■ **What you need to do**:
Quote the whole listing exactly. Leave the pictures out of your copy.

--- start of Given data ---

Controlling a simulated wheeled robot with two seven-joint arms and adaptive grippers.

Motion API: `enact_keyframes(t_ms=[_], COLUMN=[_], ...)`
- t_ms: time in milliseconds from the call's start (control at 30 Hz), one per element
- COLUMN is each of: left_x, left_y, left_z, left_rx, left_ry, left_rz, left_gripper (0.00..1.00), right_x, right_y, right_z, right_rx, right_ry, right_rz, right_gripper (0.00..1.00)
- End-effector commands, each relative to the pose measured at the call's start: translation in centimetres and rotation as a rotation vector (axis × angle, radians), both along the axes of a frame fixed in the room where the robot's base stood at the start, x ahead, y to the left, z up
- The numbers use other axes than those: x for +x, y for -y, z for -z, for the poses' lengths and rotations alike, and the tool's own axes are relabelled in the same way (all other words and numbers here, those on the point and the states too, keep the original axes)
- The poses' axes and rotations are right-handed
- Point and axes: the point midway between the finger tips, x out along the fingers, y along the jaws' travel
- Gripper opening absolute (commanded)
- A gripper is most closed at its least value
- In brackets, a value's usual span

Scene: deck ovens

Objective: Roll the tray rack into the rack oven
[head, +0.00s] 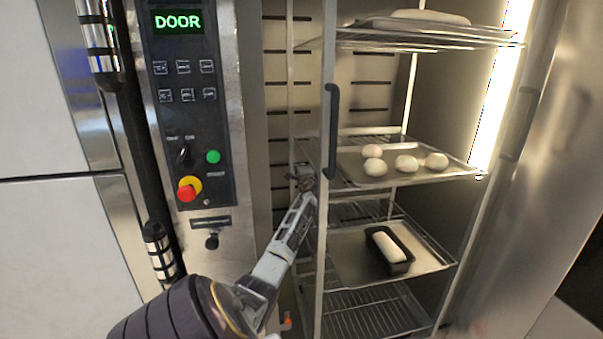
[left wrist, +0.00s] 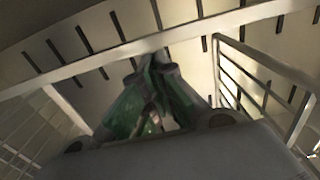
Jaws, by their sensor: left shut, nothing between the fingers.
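The tray rack (head: 325,235) stands upright within the lit oven chamber in the head view. My right gripper is not in view.
The oven's control panel (head: 185,100) on the left reads DOOR, with a green button (head: 213,157) and a red stop knob (head: 188,188). A plain metal panel (head: 565,130) stands at the right. The slotted chamber wall (head: 370,85) lies behind the rack.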

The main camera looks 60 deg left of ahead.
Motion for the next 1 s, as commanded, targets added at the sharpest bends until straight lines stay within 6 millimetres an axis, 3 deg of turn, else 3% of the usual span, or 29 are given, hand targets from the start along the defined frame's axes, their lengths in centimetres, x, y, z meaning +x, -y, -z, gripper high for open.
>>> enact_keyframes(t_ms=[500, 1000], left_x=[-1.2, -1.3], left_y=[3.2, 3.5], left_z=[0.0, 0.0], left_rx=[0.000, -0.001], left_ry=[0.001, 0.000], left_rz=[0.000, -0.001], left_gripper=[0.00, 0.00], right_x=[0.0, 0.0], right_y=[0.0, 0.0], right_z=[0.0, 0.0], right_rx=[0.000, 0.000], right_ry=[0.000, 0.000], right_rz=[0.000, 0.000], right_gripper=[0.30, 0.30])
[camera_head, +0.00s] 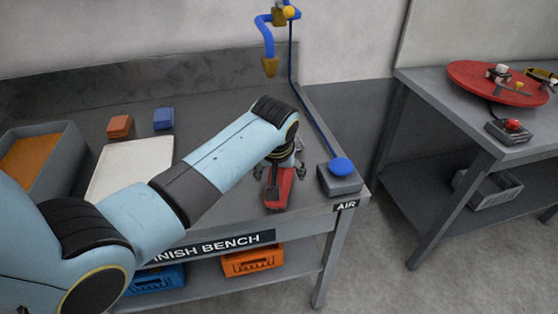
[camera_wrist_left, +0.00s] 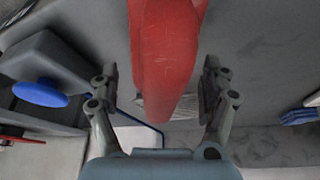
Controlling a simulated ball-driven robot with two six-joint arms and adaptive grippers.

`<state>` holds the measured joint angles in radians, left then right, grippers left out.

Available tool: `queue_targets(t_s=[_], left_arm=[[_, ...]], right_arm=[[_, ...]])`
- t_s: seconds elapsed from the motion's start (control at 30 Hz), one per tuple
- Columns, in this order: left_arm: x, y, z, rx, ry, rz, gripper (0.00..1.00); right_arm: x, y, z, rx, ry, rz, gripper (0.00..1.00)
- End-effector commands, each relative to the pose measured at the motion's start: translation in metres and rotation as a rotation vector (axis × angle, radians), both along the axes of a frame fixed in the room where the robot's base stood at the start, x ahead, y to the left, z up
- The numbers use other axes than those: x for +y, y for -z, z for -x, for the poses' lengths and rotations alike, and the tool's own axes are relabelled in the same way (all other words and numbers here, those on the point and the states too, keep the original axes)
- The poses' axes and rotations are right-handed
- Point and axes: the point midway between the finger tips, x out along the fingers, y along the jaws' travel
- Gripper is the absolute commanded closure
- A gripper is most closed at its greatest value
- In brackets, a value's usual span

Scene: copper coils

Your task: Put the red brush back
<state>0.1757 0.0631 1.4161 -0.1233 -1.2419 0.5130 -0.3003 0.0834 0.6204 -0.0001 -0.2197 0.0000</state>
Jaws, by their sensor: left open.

--- end of Given data ---

■ **Answer below**:
Controlling a simulated wheeled robot with two seven-joint arms and adaptive grippers.

Motion API: `enact_keyframes(t_ms=[_], COLUMN=[_], ...)`
- t_ms: time in milliseconds from the call's start (control at 30 Hz), one per element
- COLUMN is each of: left_x, left_y, left_z, left_rx, left_ry, left_rz, left_gripper (0.00..1.00), right_x, right_y, right_z, right_rx, right_ry, right_rz, right_gripper (0.00..1.00)
- End-effector commands, each relative to the pose measured at the call's start: translation in centimetres and rotation as a rotation vector (axis × angle, radians), both along the axes of a frame fixed in the room where the robot's base stood at the start, x ahead, y to the left, z up
- The numbers use other axes than those: x for +x, y for -y, z for -z, for the poses' lengths and rotations alike, and the tool's own axes are relabelled in the same way (all other words and numbers here, those on the point and the states too, keep the original axes)
- The poses' axes and rotations are right-handed
- Point and axes: the point midway between the finger tips, x out along the fingers, y along the jaws' travel
- Gripper opening absolute (commanded)
- A gripper is most closed at its least value
- In brackets, a value's usual span

Scene: deck ovens

Objective: Roll the tray rack into the rack oven
[head, +0.00s] 
[left wrist, +0.00s] 
Jaws, by their sensor: left shut, nothing between the fingers.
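The tray rack (head: 325,235) stands upright within the lit oven chamber in the head view. My right gripper is not in view.
The oven's control panel (head: 185,100) on the left reads DOOR, with a green button (head: 213,157) and a red stop knob (head: 188,188). A plain metal panel (head: 565,130) stands at the right. The slotted chamber wall (head: 370,85) lies behind the rack.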

The main camera looks 60 deg left of ahead.
Motion for the next 1 s, as commanded, targets added at the sharpest bends until straight lines stay within 6 millimetres an axis, 3 deg of turn, else 3% of the usual span, or 29 are given, hand targets from the start along the defined frame's axes, their lengths in centimetres, x, y, z meaning +x, -y, -z, gripper high for open.
>>> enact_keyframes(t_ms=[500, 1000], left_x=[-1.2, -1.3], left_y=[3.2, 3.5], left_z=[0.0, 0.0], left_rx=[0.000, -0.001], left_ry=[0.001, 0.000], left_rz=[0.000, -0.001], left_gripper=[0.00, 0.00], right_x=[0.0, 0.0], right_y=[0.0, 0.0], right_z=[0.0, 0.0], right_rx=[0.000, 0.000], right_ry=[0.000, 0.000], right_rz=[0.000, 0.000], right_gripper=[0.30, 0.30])
[camera_head, +0.00s] 
[camera_wrist_left, +0.00s] 
Controlling a simulated ball-driven robot with two six-joint arms and adaptive grippers.

`<state>` holds the measured joint angles in radians, left then right, grippers left out.

Available tool: `queue_targets(t_s=[_], left_arm=[[_, ...]], right_arm=[[_, ...]])`
- t_s: seconds elapsed from the motion's start (control at 30 Hz), one per tuple
- Columns, in this order: left_arm: x, y, z, rx, ry, rz, gripper (0.00..1.00); right_arm: x, y, z, rx, ry, rz, gripper (0.00..1.00)
- End-effector commands, each relative to the pose measured at the motion's start: translation in metres and rotation as a rotation vector (axis × angle, radians), both along the axes of a frame fixed in the room where the robot's base stood at the start, x ahead, y to the left, z up
- The numbers use other axes than those: x for +y, y for -z, z for -x, for the poses' lengths and rotations alike, and the tool's own axes are relabelled in the same way (all other words and numbers here, those on the point and the states too, keep the original axes)
- The poses' axes and rotations are right-handed
- Point and axes: the point midway between the finger tips, x out along the fingers, y along the jaws' travel
- Gripper is the absolute commanded closure
- A gripper is most closed at its greatest value
- In brackets, a value's usual span

Scene: copper coils

Your task: Put the red brush back
<state>0.1757 0.0631 1.4161 -0.1233 -1.2419 0.5130 -0.3003 0.0834 0.6204 -0.0001 -0.2197 0.0000</state>
Jaws, by their sensor: left open.

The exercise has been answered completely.